Paul’s personal testimony is found in verses 18-24 and 33-35. It is in two parts, because it is interrupted by his charge to the elders to be faithful shepherds of the church. The testimony which precedes and follows this charge is an inspiring passage for any pastor to read.
It is helpful, too, because it is a case of Paul toward the end of his time of ministry among these people looking back and pointing out, not in any boastful manner but rather in an honest way, what he considered to have been the important features of his work, those which were blessed by God and for which he praised God. Clearly, these are characteristics that ought be present in the life of any Christian minister and, for that matter, of all Christians.
The first thing Paul mentions is his humble approach to Christian work, for he reminds the elders that while he was with them he “served the Lord with great humility” (v. 19).
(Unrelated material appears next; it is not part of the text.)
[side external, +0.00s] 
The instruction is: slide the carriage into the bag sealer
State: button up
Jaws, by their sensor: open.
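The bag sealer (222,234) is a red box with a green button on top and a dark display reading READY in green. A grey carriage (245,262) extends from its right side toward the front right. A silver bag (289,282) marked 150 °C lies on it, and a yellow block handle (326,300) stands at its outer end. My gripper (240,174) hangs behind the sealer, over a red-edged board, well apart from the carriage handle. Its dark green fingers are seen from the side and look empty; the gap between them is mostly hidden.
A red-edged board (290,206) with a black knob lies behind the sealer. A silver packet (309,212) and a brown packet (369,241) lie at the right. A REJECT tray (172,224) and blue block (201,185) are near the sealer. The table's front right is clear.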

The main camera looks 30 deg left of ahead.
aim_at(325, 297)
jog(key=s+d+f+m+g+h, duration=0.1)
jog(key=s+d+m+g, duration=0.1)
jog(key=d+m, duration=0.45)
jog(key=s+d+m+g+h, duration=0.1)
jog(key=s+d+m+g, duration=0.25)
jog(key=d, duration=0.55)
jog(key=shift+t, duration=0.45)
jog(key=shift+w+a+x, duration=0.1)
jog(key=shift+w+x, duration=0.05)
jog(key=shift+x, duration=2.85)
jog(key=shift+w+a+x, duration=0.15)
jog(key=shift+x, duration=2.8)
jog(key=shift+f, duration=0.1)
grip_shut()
It is interesting he should mention this, because when Paul comes to write about the qualifications of an elder, as he does later in 1 Timothy and Titus, two of the pastoral epistles, and although he touches on subjects that might be said to have bearing on the matter of humility, he does not mention humility there. Moreover, he never says that he was himself humble, except here. Humility is important, of course, because the opposite of humility is pride, and pride is a great danger for those who are in prominent positions of church leadership. It is a danger for anyone, but it is particularly dangerous for those who stand up and talk—at least if they are effective doing it. Because people will always come up afterward to say, no doubt meaning well, “Oh, that was a wonderful message” or “I was greatly blessed by that.” The situation is dangerous, because the minister may come to believe that he is indeed rather wonderful because, after all, he has been a source of such great blessing to so many people, forgetting that any blessing that comes is from the Lord.
A minister has to learn early on how to deal with that and actually grow in humility rather than in pride. I do not think this means that ministers will always be talking about humility. Paul did not. But humility has to be present in their ministry.
George Whitefield, the great eighteenth century evangelist, developed a technique for handling such compliments. He was the most popular preacher of his day and probably the most popular of all speakers of whatever type, whether political or otherwise. He was a spellbinder, brilliant. Everybody talked about his mastery of language and his control over the emotions of an audience. He spoke to thousands upon thousands in his day, as many as 20,000 to 25,000 people at a time.
You can imagine that if a man like that preached effectively, as he did, and large numbers of people were blessed, when he was finished preaching people would flock around him and say, “Mr. Whitefield, you were wonderful. Your words were eloquent.” Whenever anybody would say that to him Whitefield would reply, “I know it, the devil told me that just as I was stepping down from the pulpit.”
Paul had obviously bowed low before God, and as a result he knew that he was no different from anyone else. He was only a sinner saved by grace. If he had gifts that had been used in the ministry, well, they were gifts that had been given him by God. He had applied to himself what he had said earlier to the Corinthians, “Who makes you different from anyone else? What do you have that you did not receive? And if you did receive it, why do you boast as though you did not?” (1 Cor. 4:7). It would make a great difference in the lives of many workers if they could only learn to think of their gifts like that.